L’issue de cette médiation : une relation apaisée et clarifiée
À l’issue de deux séances plénières, les associés ont défini ensemble plusieurs engagements :
Communiquer leurs désaccords en privé avant toute réunion collective.
Mettre en place un rituel mensuel de coordination, où chacun exprime ses priorités et contraintes.
Reconnaître publiquement les réussites de l’autre : Paul pour la solidité technique, Marc pour la conquête commerciale.
Partager certaines décisions financières à trois pour éviter de mettre Julien en position de tampon permanent.

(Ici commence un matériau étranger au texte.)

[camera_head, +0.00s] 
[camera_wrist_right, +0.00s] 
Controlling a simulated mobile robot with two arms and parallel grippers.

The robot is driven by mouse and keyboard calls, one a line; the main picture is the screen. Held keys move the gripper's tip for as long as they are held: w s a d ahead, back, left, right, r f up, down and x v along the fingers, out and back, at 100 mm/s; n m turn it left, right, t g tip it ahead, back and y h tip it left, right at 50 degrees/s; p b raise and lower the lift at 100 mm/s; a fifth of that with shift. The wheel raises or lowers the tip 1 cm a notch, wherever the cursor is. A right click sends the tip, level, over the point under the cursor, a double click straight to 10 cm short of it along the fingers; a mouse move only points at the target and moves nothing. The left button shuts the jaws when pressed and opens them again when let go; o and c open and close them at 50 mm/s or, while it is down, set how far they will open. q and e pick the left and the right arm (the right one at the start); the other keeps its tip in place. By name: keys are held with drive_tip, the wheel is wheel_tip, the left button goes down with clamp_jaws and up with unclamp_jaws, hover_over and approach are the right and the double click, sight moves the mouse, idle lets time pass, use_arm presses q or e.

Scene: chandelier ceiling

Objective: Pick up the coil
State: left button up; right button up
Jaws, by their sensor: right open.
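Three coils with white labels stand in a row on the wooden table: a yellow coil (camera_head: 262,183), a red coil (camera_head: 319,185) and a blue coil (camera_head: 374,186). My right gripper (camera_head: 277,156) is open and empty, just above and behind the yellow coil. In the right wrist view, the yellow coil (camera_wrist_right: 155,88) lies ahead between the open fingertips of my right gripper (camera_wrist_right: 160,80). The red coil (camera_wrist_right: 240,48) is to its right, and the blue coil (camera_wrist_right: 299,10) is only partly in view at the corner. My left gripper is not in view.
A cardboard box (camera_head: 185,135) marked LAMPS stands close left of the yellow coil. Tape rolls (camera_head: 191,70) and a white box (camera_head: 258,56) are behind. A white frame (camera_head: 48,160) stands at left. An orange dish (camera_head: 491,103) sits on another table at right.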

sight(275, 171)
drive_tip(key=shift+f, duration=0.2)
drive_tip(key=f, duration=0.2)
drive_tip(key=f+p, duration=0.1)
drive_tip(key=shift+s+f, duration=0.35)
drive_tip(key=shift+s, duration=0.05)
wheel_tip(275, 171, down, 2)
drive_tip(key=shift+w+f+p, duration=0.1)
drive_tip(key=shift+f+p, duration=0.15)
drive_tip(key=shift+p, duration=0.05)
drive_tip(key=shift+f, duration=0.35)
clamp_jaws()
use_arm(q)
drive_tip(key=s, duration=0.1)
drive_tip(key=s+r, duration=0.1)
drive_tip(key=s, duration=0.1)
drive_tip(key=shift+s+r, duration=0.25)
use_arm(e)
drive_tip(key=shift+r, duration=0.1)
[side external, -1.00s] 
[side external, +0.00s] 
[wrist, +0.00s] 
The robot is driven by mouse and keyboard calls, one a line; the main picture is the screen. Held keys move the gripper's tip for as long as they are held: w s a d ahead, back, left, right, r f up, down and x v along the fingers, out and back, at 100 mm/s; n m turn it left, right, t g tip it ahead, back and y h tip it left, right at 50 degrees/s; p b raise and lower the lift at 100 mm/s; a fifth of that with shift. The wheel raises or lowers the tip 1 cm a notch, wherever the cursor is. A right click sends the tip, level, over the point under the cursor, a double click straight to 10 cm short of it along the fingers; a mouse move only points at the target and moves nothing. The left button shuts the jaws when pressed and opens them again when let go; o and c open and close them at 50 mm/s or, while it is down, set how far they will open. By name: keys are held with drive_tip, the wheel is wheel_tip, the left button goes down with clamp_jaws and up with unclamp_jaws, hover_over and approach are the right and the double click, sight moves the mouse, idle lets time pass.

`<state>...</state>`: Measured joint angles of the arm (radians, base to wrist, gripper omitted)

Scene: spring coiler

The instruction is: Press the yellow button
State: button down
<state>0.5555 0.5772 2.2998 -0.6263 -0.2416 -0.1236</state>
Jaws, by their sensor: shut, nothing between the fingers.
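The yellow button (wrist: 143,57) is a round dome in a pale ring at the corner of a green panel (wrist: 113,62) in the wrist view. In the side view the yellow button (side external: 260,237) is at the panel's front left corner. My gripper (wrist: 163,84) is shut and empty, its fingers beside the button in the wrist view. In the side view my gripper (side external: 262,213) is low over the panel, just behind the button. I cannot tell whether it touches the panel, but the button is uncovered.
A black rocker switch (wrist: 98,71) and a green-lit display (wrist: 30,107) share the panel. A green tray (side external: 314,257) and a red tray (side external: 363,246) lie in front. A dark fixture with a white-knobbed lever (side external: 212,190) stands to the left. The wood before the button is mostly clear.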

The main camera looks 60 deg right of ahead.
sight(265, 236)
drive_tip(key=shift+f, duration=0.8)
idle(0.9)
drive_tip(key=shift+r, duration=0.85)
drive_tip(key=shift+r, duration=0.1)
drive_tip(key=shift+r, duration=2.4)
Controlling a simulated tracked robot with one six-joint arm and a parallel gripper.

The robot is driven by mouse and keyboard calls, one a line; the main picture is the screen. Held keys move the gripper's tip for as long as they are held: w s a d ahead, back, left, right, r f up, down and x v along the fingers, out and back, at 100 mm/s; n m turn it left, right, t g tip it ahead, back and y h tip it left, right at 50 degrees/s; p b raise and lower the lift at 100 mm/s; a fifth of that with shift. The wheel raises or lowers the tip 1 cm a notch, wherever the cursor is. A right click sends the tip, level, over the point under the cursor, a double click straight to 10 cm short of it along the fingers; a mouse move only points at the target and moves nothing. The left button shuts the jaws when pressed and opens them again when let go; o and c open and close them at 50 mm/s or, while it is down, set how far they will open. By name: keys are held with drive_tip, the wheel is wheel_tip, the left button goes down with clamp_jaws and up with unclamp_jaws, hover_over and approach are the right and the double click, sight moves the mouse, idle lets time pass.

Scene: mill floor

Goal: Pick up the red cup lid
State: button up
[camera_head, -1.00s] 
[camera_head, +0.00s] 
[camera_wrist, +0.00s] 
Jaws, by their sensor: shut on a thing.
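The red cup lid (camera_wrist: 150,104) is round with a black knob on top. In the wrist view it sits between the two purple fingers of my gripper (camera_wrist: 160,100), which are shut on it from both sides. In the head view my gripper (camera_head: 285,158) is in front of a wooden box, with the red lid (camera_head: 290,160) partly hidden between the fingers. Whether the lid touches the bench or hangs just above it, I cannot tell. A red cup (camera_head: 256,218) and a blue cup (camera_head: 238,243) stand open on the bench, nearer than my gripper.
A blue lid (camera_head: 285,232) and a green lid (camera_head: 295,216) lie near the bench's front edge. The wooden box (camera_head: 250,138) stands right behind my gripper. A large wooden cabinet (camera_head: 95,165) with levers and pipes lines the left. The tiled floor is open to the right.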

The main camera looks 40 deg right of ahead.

Ces accords n’étaient pas des compromis de façade, mais des engagements concrets, nés de leurs propres mots et besoins.
Les enseignements de cette médiation
Que retenir de cette histoire ? Beaucoup de choses.
Un conflit n’est pas seulement un désaccord objectif. Bien souvent, il naît d’une blessure relationnelle : une parole maladroite, une critique ressentie comme une attaque, un manque de reconnaissance.
La peur de perdre la face est un frein puissant. Elle empêche de demander de l’aide, car on craint d’apparaître faible. Pourtant, accepter une médiation est un signe de courage. C’est prendre la responsabilité de chercher une solution.
La communication non violente est un outil universel. Décrire un fait, exprimer un ressenti, identifier un besoin, formuler une demande : quatre étapes simples, applicables dans un bureau, en famille ou même entre voisins.
Le rôle du médiateur est d’offrir un cadre sécurisé. Sans parti pris, sans jugement, il permet à chacun de dire ce qu’il a sur le cœur et de transformer un reproche en demande constructive.
En clair, sortir d’un conflit ne signifie pas perdre. Cela signifie retrouver le pouvoir de coopérer.
Si je devais conclure…
Dans cette histoire, Marc avait peur de perdre la face. Finalement, il a découvert que reconnaître ses blessures, ce n’était pas s’humilier mais se relever.
La médiation lui a permis de se réapproprier sa voix, sans avoir à “capituler”.
Le plus beau ? Ses associés et lui ont compris qu’un conflit bien géré ne détruit pas une relation, il peut au contraire la renforcer.
En médiation, il n’y a ni vainqueur ni vaincu.
Il y a des personnes qui choisissent de transformer leurs tensions en dialogue, et leur dialogue en avenir partagé.
Si vous êtes confronté(e) à un conflit professionnel, ne laissez pas la tension s’installer.
👉 Je vous propose d’en parler ensemble, en toute confidentialité. Prenez rendez-vous.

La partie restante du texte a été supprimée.